▶ [Exercise directions]:
Return all lines from the listing below in which the string "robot" occurs.

[start]

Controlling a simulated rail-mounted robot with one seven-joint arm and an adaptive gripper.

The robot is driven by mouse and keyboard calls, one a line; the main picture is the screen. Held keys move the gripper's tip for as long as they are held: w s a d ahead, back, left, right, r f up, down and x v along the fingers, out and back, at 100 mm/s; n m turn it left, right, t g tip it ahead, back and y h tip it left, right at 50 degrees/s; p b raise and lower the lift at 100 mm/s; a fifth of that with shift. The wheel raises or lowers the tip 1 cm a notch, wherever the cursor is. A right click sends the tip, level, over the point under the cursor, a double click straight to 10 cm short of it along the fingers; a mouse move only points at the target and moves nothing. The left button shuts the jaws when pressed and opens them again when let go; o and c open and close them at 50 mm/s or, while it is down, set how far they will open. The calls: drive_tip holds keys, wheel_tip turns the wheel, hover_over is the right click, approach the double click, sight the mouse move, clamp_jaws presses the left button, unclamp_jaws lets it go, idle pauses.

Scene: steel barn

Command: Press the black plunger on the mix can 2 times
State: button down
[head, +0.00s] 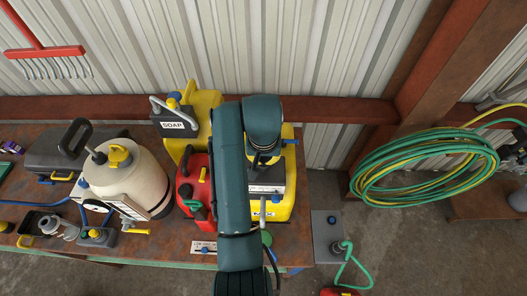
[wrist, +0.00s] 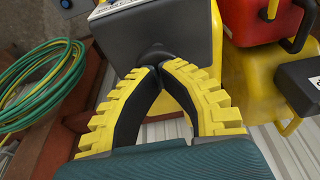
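A yellow can (head: 285,200) stands at the right end of the bench, mostly behind my arm. A dark grey block is on it, seen in the head view (head: 268,177) and in the wrist view (wrist: 165,28). Its white label (head: 264,211) is partly covered and I cannot read it clearly. My gripper (wrist: 159,62) has its yellow-ridged fingers brought together at the tips, right at the dark block. A small black shape at the tips may be the plunger; I cannot tell whether they touch it. In the head view my arm hides most of this spot.
A yellow can labelled SOAP (head: 205,105), a red can (head: 187,185) and a cream sprayer tank (head: 140,182) crowd the bench left of my arm. A grey box (head: 327,235) stands right of the bench. A coiled green hose (head: 400,170) hangs at the right.

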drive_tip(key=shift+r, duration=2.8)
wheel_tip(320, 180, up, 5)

[end]

▶ [Result]:
Controlling a simulated rail-mounted robot with one seven-joint arm and an adaptive gripper.
The robot is driven by mouse and keyboard calls, one a line; the main picture is the screen. Held keys move the gripper's tip for as long as they are held: w s a d ahead, back, left, right, r f up, down and x v along the fingers, out and back, at 100 mm/s; n m turn it left, right, t g tip it ahead, back and y h tip it left, right at 50 degrees/s; p b raise and lower the lift at 100 mm/s; a fifth of that with shift. The wheel raises or lowers the tip 1 cm a notch, wherever the cursor is. A right click sends the tip, level, over the point under the cursor, a double click straight to 10 cm short of it along the fingers; a mouse move only points at the target and moves nothing. The left button shuts the jaws when pressed and opens them again when let go; o and c open and close them at 50 mm/s or, while it is down, set how far they will open. The calls: drive_tip holds keys, wheel_tip turns the wheel, hover_over is the right click, approach the double click, sight the mouse move, clamp_jaws presses the left button, unclamp_jaws lets it go, idle pauses.

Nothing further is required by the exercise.